> **To be done**: Nothing outside the range from the line with "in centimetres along" to the line with "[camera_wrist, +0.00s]" belongs in the copy, and no pictures do either; repeat that range exactly.

> **Excerpted data**:
* begin *

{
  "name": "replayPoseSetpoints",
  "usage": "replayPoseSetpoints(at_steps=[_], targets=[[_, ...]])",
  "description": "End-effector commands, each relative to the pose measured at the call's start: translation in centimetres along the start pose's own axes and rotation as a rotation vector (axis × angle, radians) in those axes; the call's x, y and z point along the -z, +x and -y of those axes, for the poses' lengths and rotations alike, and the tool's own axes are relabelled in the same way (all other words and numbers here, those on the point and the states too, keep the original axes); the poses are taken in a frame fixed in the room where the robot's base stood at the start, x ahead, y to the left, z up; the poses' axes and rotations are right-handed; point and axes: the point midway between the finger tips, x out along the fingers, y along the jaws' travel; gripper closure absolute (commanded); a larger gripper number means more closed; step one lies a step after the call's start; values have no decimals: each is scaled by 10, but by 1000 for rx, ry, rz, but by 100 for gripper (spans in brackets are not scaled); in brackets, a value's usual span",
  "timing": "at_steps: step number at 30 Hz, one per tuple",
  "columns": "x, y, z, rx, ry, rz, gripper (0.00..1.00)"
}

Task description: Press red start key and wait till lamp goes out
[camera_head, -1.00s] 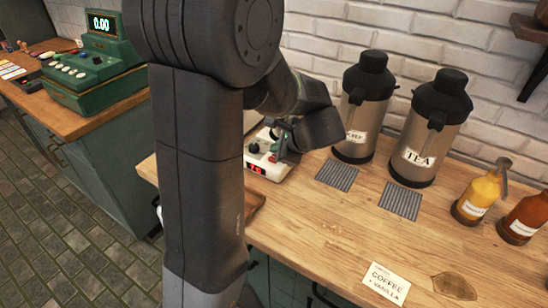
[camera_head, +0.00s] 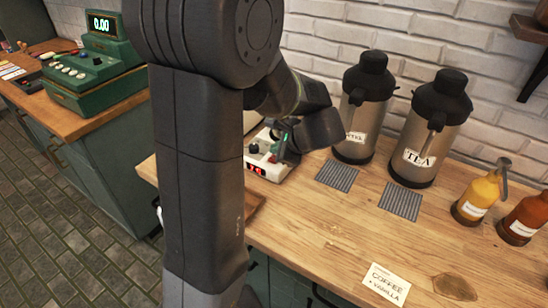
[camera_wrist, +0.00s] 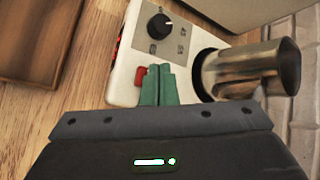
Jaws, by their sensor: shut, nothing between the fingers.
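The white appliance (camera_head: 268,173) stands on the wooden counter, left of the steel dispensers, with a lit red number display (camera_head: 257,168) on its front. In the wrist view its white top (camera_wrist: 125,78) carries a black knob (camera_wrist: 160,26) and the red key (camera_wrist: 141,76). My gripper (camera_wrist: 159,68) is shut and empty, its green fingers beside the red key. I cannot tell whether they touch it. In the head view my gripper (camera_head: 281,143) is over the appliance, partly hidden by my arm. I cannot make out a separate lamp.
A metal cup (camera_wrist: 250,70) is at the appliance's right in the wrist view. A wooden board (camera_wrist: 32,42) is at the left. Two dispensers (camera_head: 363,110) and (camera_head: 430,132), dark mats (camera_head: 337,175) and syrup bottles (camera_head: 478,195) stand right. The front counter is mostly clear.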

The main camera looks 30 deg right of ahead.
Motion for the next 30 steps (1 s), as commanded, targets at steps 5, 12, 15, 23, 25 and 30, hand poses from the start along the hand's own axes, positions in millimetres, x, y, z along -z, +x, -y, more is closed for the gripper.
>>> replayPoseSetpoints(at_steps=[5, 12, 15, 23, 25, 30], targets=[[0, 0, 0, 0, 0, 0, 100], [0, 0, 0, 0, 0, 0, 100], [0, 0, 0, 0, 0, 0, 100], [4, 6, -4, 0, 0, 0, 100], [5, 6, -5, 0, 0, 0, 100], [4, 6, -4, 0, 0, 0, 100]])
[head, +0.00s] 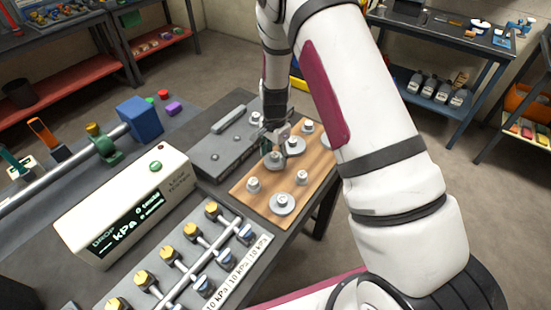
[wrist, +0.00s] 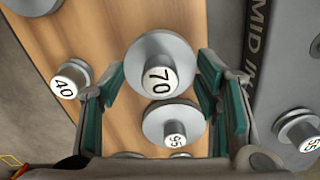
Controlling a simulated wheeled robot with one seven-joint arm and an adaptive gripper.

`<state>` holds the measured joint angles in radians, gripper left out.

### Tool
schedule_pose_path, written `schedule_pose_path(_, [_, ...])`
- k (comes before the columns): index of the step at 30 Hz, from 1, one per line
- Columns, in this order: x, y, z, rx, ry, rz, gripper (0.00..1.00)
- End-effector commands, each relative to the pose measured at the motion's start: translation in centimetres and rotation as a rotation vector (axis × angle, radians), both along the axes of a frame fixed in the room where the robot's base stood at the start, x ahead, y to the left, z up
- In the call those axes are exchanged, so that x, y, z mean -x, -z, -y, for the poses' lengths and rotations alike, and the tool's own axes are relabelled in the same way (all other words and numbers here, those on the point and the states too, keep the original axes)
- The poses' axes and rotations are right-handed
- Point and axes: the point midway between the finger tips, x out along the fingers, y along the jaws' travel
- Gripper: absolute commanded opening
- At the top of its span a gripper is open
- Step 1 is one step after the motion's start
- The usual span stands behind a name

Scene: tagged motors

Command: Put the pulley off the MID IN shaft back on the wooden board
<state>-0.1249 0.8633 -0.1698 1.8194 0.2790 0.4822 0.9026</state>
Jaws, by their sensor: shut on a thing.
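My gripper (wrist: 161,68) is shut on a grey pulley marked 70 (wrist: 160,80), with a green-padded finger on each side of it. The pulley is over the wooden board (wrist: 95,35) and overlaps the pulley marked 95 (wrist: 172,125) in the wrist view. I cannot tell whether the held pulley touches the board. In the head view my gripper (head: 274,135) is over the far left part of the wooden board (head: 262,207), and the arm hides part of the board's right side. The grey MID IN unit (head: 217,157) is left of the board; its lettering shows in the wrist view.
A small pulley marked 40 (wrist: 70,79) stands left of the held one. Other pulleys, such as this one (head: 282,204), stand on the board. A kPa meter (head: 120,210) and brass-topped fittings occupy the bench's left.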

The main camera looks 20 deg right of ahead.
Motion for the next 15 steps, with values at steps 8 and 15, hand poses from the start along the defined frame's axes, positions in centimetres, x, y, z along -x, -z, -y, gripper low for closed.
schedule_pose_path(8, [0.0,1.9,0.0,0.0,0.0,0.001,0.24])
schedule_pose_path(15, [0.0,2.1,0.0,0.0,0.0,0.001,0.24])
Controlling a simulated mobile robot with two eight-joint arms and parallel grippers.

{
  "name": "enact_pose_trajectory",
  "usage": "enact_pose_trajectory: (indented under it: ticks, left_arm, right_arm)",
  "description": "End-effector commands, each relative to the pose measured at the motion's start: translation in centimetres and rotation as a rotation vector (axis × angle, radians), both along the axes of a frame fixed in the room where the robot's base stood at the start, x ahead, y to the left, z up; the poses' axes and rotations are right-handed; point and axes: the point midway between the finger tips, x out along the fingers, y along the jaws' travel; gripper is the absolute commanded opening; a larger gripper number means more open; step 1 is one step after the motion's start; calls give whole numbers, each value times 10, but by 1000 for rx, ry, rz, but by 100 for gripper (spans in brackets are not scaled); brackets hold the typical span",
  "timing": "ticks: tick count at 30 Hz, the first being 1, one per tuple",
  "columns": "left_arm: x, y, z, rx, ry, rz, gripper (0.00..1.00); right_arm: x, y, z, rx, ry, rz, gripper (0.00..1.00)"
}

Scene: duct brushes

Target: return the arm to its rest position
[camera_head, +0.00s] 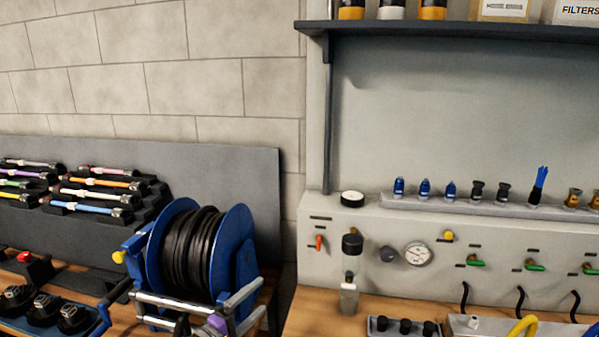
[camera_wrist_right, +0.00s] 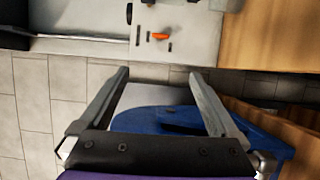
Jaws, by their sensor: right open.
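My right gripper (camera_head: 262,297) shows low in the head view, in front of the blue hose reel (camera_head: 246,258). Its two grey fingers point to the right, and a bit of its purple body shows behind them. In the right wrist view the gripper (camera_wrist_right: 159,73) is open, with its fingers well apart and nothing between the tips. The blue of the reel (camera_wrist_right: 165,118) shows beyond the fingers there. The rest of my right arm is mostly out of sight. My left gripper is not in view.
A pale panel (camera_head: 335,270) with an orange lever (camera_head: 319,242), a gauge (camera_head: 417,253) and green valves stands to the right. A dark shelf (camera_head: 460,29) hangs above it. A rack of coloured brushes (camera_head: 96,183) stands at left. The wall space above the reel is clear.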

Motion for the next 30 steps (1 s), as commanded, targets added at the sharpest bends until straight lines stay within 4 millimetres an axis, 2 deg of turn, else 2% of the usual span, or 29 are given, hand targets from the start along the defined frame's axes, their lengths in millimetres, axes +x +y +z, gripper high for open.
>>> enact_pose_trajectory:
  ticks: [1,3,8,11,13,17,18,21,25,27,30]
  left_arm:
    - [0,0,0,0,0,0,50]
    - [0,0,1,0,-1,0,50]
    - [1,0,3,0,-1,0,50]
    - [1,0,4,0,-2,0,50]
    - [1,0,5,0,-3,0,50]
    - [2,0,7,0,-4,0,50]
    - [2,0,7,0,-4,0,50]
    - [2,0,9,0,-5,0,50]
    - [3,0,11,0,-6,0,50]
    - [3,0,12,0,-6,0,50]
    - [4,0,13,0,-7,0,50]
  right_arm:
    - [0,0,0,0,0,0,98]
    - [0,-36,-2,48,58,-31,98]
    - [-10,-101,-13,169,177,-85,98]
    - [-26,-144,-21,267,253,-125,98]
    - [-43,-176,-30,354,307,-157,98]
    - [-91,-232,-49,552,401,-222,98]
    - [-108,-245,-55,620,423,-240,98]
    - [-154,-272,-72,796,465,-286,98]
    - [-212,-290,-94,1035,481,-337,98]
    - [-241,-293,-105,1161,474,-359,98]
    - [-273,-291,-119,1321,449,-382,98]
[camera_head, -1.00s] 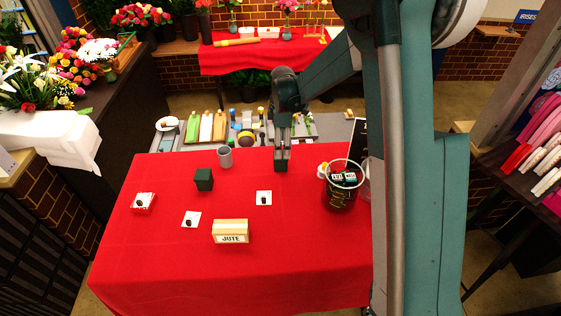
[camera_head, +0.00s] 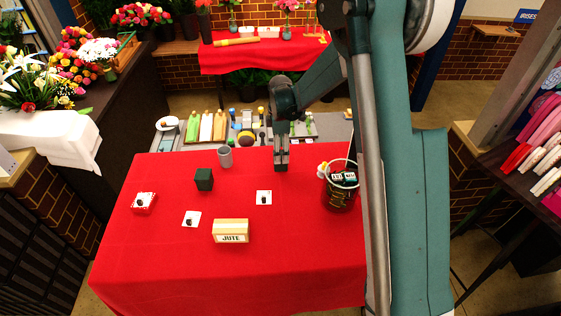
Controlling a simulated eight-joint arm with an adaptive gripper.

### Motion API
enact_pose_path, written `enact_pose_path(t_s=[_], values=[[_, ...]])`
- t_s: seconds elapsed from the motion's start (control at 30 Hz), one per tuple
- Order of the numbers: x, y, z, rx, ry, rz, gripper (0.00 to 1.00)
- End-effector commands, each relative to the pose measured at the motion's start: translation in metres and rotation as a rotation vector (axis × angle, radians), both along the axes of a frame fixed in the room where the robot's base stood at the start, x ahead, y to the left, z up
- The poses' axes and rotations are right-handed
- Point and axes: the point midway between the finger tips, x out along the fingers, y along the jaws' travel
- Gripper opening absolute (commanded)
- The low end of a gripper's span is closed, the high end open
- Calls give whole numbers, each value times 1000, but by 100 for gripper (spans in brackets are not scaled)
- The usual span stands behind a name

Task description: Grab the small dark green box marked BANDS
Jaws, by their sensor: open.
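A small dark green box (camera_head: 204,179) stands on the red-covered table (camera_head: 150,250), left of the middle. No lettering shows on its visible faces, so I cannot tell whether it is marked BANDS. My gripper (camera_head: 281,168) points down over the back of the table, to the right of the green box and apart from it. It is open and holds nothing that I can see. A dark bucket (camera_head: 341,197) at the right holds small dark items with white labels (camera_head: 348,176), too small to read.
A grey cup (camera_head: 225,157) stands behind the green box. A tan box marked JUTE (camera_head: 231,231) is in front. White cards with dark pebbles lie at left (camera_head: 144,203), middle (camera_head: 191,219) and right (camera_head: 264,197). The front of the table is clear.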

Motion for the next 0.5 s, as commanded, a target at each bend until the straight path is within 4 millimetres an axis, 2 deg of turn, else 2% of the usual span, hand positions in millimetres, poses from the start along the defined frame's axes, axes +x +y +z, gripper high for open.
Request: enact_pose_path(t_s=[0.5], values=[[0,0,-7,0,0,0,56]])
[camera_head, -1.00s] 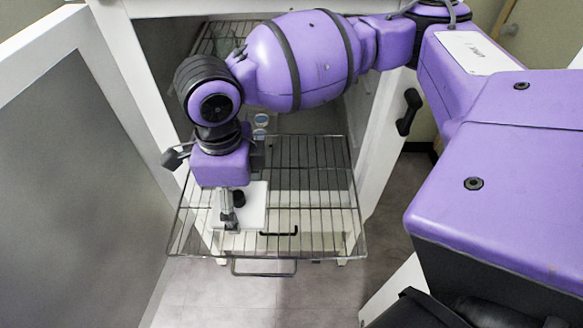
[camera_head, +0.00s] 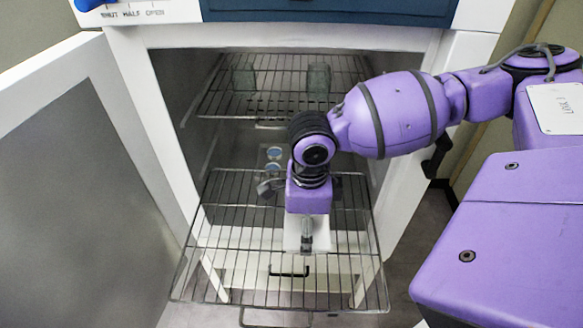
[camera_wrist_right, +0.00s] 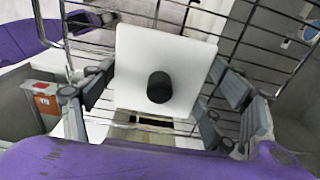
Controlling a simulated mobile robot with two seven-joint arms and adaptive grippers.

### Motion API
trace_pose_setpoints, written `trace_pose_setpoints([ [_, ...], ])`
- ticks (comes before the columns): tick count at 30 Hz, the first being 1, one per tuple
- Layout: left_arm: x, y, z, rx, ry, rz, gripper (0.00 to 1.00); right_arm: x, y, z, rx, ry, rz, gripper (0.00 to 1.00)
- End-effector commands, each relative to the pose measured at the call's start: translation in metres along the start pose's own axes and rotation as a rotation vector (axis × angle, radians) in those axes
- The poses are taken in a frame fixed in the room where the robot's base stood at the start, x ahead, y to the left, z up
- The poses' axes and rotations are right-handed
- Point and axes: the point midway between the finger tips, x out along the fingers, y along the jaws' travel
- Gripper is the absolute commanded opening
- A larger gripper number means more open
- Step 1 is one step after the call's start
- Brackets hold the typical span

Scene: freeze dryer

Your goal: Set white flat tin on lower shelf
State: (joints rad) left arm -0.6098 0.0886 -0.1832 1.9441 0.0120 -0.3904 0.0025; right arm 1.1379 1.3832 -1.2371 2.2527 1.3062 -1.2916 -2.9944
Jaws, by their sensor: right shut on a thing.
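The white flat tin (camera_wrist_right: 135,85), square with a black round knob on top, lies between the fingers of my right gripper (camera_wrist_right: 158,95) in the right wrist view. The gripper is shut on it. In the head view the tin (camera_head: 293,236) is partly hidden by the gripper (camera_head: 306,240), above the middle of the pulled-out lower wire shelf (camera_head: 235,260). I cannot tell whether the tin touches the wires. My left gripper is not in view.
An upper wire shelf (camera_head: 270,103) inside the cabinet bears glass containers (camera_head: 318,77). Small blue-topped vials (camera_head: 273,154) stand behind the gripper. The open door (camera_head: 85,180) is at left and the cabinet's white side frame (camera_head: 415,165) at right. The lower shelf's front is bare.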

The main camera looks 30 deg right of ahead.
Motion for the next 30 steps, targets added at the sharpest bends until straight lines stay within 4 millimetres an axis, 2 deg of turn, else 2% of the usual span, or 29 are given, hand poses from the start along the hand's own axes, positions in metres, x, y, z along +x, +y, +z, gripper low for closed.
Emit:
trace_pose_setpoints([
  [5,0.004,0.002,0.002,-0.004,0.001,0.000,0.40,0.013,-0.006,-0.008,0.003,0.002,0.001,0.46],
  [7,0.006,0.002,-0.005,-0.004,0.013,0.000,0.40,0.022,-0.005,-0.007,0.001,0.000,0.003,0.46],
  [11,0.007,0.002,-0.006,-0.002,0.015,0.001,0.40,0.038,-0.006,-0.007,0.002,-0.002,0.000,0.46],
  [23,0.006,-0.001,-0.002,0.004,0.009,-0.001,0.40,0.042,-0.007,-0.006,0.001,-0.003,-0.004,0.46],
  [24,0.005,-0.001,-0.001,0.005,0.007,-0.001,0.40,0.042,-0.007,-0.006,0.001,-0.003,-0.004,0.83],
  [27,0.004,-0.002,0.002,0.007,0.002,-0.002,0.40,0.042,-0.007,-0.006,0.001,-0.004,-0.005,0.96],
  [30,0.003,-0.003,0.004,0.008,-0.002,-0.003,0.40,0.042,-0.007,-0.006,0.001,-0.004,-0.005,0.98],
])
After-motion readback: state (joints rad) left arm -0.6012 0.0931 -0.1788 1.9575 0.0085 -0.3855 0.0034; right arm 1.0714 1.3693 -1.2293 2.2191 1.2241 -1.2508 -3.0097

* end *

> **Exercise solution**:
  "description": "End-effector commands, each relative to the pose measured at the call's start: translation in centimetres along the start pose's own axes and rotation as a rotation vector (axis × angle, radians) in those axes; the call's x, y and z point along the -z, +x and -y of those axes, for the poses' lengths and rotations alike, and the tool's own axes are relabelled in the same way (all other words and numbers here, those on the point and the states too, keep the original axes); the poses are taken in a frame fixed in the room where the robot's base stood at the start, x ahead, y to the left, z up; the poses' axes and rotations are right-handed; point and axes: the point midway between the finger tips, x out along the fingers, y along the jaws' travel; gripper closure absolute (commanded); a larger gripper number means more closed; step one lies a step after the call's start; values have no decimals: each is scaled by 10, but by 1000 for rx, ry, rz, but by 100 for gripper (spans in brackets are not scaled); in brackets, a value's usual span",
  "timing": "at_steps: step number at 30 Hz, one per tuple",
  "columns": "x, y, z, rx, ry, rz, gripper (0.00..1.00)"
}

Task description: Press red start key and wait till lamp goes out
[camera_head, -1.00s] 
[camera_head, +0.00s] 
[camera_wrist, +0.00s] 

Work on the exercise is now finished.